There are certain instances when an exempt employee does not require further academic training to be considered a qualifier for professional exemption. These individuals are referred to as “creative professionals”. Some examples of creative professionals are the following: writers, musicians, composers, cartoonists, artists, actors, and, in some cases, journalists. When a person’s job duties include being imaginative, talented, and inventive, they might fall under the “creative professional” category. Being able to identify whether or not someone meets the requirements for professional exemption is usually relatively easy. However, there are certain cases when it gets a little tricky. Journalists and commercial artists, for example, might not always fall under the exemption category and there are certain factors that influence why they are either exempt or nonexempt.
Exempt Administrative Job Duties
Of all the factors that make determining the definition of exemption difficult, administrative job responsibilities is among the highest. According to the FLSA regulations, the following are examples of administrative job responsibilities that would be classified as exempt:
- Office duties that are not related to manual labor and that are directly responsible for operating the business and managing the employees of the business.

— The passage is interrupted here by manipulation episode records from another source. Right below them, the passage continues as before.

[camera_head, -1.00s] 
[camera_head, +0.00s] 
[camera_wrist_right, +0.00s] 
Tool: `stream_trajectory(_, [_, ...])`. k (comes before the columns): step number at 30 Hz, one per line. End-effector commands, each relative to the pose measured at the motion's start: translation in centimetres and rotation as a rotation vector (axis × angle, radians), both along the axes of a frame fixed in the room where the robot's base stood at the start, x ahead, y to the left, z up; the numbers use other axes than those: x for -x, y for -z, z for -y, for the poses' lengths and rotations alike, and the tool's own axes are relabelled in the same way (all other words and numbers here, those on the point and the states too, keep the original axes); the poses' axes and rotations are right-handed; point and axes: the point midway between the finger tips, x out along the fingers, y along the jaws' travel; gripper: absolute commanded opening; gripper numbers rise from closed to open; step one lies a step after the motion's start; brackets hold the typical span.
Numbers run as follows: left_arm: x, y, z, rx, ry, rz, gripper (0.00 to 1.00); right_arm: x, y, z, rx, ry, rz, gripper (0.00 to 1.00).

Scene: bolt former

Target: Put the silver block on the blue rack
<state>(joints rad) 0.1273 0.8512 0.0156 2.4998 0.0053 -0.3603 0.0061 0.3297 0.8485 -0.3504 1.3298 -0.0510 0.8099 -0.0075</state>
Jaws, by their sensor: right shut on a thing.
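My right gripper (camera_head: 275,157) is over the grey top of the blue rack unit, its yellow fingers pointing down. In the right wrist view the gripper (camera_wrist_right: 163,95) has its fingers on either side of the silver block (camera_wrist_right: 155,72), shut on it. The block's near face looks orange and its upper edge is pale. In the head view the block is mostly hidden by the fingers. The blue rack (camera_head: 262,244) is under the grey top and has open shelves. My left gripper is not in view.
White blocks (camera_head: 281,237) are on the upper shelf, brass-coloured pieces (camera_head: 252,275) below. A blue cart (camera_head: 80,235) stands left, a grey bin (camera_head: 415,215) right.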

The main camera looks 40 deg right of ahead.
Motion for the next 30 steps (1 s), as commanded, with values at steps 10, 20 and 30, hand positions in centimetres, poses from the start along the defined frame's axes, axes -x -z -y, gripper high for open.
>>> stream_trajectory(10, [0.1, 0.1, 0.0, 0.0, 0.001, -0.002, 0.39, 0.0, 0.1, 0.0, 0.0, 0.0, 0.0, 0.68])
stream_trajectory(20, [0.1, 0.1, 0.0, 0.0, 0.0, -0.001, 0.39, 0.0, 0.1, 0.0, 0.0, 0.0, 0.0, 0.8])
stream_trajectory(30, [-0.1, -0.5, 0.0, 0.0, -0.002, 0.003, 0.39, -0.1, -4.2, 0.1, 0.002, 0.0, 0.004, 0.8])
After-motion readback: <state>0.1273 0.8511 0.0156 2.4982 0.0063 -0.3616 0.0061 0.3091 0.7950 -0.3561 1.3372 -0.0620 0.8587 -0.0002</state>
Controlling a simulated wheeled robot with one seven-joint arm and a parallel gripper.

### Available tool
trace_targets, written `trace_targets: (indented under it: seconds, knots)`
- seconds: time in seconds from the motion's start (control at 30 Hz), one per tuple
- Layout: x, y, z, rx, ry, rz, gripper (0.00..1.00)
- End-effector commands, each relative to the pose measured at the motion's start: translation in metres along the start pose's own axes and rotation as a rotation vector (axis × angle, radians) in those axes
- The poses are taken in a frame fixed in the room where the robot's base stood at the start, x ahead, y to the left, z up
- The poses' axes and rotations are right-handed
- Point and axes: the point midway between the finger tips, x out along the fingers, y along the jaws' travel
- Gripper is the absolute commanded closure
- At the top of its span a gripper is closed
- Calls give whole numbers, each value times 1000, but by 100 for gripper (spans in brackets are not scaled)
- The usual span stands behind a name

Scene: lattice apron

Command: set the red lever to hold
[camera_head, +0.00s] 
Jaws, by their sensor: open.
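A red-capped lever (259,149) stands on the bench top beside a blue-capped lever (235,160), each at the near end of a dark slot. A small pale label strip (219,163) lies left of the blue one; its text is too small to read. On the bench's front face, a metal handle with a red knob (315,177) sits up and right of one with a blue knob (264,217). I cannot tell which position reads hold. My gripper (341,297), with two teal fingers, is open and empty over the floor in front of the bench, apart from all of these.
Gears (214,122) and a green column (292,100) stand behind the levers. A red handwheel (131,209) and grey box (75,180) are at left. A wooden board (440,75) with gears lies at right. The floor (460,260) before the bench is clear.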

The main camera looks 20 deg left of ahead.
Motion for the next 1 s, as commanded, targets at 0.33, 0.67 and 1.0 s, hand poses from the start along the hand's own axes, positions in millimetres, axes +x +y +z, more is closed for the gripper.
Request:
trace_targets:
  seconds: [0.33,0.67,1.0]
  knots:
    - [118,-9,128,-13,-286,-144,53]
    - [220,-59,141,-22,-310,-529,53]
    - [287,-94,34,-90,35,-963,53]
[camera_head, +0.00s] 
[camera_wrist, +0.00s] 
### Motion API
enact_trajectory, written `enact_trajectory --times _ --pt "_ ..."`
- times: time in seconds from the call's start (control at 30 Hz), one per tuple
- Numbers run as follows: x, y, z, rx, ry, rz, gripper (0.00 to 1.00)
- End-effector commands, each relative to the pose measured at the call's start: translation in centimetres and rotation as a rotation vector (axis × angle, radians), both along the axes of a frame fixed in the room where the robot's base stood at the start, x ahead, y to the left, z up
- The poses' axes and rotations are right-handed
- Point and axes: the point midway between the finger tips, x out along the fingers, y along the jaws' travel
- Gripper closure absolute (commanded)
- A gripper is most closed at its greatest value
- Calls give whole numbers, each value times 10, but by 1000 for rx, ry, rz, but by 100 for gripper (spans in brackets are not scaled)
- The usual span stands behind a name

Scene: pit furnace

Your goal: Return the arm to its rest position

- In all of these office tasks, there are important qualities that must routinely be displayed, judgement and description being among the top.
- In most cases, you will find employees at the higher level who qualify for administrative exemption. These employees are vital for keeping business operations running smoothly. One way to make determining if an employee qualifies for administrative exemption easier is seeing if they do more operational work or production work. If an employee makes the products or services that the business sells, they do not fall under the administration category. It’s the employees that support production employees that usually qualify for administration exemption. In general, an administrative employee is not a line employee, but a staff member.
Some administrative responsibility examples include the following:
- Managing human resources/personnel and labor relations
- Records maintenance
- Payroll and finances (which includes creating budgets)
- Accounting and tax
- Quality control
- Public relations
- Marketing and advertising
- Legality compliance
- Specific computer-related tasks (i.e. administration of database, network, and internet)
Someone who is considered a clerical employee usually works in the office doing work that does not require physical labor, yet that doesn’t necessarily make them qualifiers for administrative exemption. Much of a company’s financial well-being falls on the shoulders of administrative employees because if that employee does not do well on the job, it could negatively affect the employee’s financial state. As stated previously, a person must routinely make sound judgment calls and important business decisions if they want to qualify for administrative exemption.
Important questions to ask when attempting to determine if an employee qualifies for administrative exemption include:
- How said employee’s job responsibilities influence the wellbeing of the entire company. An example of this is, “does the employee buy a new stapler for the office or 500 new dresses for the company clothing line?”
- Can the employee commit their boss or company to a project or business deal that would significantly impact the company’s financial state?